Die Eigernordwand ist fast so bekannt wie das Matterhorn im Wallis, das einige schon in Turnschuhen zu bezwingen versuchten.

Bei der Nordwand ist der Einstieg schroff, sieht gefährlich aus, ist aber relativ einfach. «Doch dann kommt man in den Bereich des ‹Schwierigen Risses› und dieser ist eine absolute Eintrittprüfung», macht Amacher den Unterschied zum Matterhorn klar.

Und wenn der bekannte «Hirnstoisser» überwunden sei, gäbe es praktisch kein Zurück mehr. «An dieser Stelle werden die schlechtesten Bergsteiger schon mal aussortiert.»

swissinfo, Etienne Strebel

1858 (vor 150 Jahren): Erstbesteigung durch den Iren Charles Barrington und zwei Grindelwaldner Bergführer.
1878 (vor 120 Jahren): Erste führerlose Besteigung.
1938 (vor 70 Jahren): Erstdurchsteigung der Eigernordwand.
1968 (vor 40 Jahren): Erstbegehung der Polenroute am Eiger Nordpfeiler.
1978 (vor 30 Jahren): Erste Alleinbegehung im Winter.
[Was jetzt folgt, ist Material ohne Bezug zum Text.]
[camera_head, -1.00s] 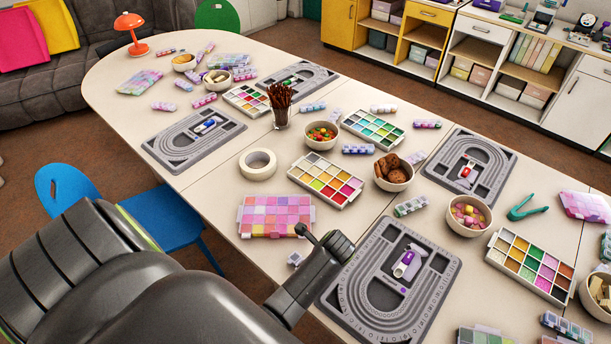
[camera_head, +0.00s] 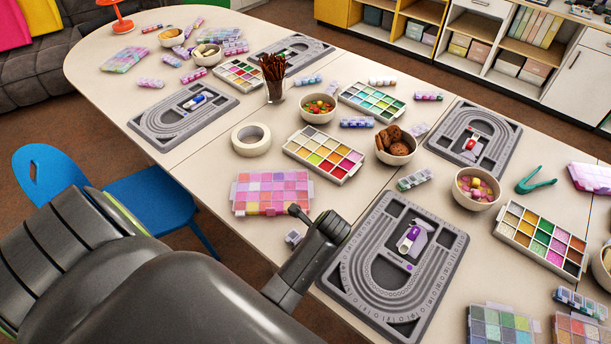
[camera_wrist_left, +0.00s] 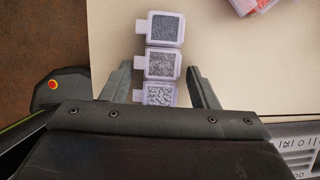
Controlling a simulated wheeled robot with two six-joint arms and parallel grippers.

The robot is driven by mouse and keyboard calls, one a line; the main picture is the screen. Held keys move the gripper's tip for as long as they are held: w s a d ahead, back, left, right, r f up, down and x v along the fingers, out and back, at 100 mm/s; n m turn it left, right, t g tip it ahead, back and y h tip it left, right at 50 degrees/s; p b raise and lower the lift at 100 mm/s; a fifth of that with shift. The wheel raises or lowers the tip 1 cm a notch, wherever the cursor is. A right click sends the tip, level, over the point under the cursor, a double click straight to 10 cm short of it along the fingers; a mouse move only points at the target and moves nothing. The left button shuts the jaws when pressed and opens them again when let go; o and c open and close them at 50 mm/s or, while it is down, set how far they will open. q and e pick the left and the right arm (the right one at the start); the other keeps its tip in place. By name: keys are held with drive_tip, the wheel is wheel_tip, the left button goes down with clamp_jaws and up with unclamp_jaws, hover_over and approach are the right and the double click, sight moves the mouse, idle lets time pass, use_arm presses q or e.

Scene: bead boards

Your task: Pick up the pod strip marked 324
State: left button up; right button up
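A pod strip with grey-filled pods (camera_wrist_left: 162,66) lies on the table near its edge, between the fingers of my left gripper in the left wrist view (camera_wrist_left: 160,70). Its lids look clear; no number can be read on it. The fingers are open, one on each side, with a small gap at each. In the head view only a small part of this strip (camera_head: 293,239) shows beside my left gripper (camera_head: 308,222); the rest is hidden behind the gripper. My right gripper is not in view.
A pink bead case (camera_head: 238,194) lies just beyond the strip. A grey bead board (camera_head: 357,297) lies to its right. Other pod strips, such as a green-grey one (camera_head: 414,180) and a blue-lilac one (camera_head: 357,122), lie further off. A blue chair (camera_head: 160,205) stands at the table edge.

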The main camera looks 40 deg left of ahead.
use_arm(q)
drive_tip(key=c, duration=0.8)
1909: Gründung der Rettungsstation Grindelwald

1935-1939: Run auf Eigernordwand. Die Grindelwaldner möchten ihre Leute nicht mehr der Gefahr aussetzen, Leichtsinnige zu retten. Die Berner Regierung erlässt ein Verbot der Besteigung der Nordwand, das 1936 wieder aufgehoben wird.

1938: die Österreichisch-Deutsche Seilschaft «Harrer-Heckmair-Kasparek-Vörg» bezwingt die Nordwand. Die Route heisst bis heute Heckmair-Route.

1957: Erstmaliger Einsatz des Stahlseils in der Schweiz bei der Rettung von Claudio Corti aus der Nordwand.

1959: Für die Bergung des toten Stefano Longhi werden erstmals Stahlseil und Rettungswinde eingesetzt.

1960: Erste leichte Rettungen mit dem Helikopter.

1967: Erste Bergung von drei Leichen mit dem Helikopter aus der Nordwand.

1970: Erste Winterrettung aus der Eigernordwand.

1971: Erste Direktrettung mit dem Helikopter.

1994: Erste Longline-Direktrettung in der Nordwand.

1994-2001: Über 10 Longline-Rettungen mit Seillängen zwischen 60 und 230 Metern.

1996: Erste Nachtrettung einer Zweierseilschaft.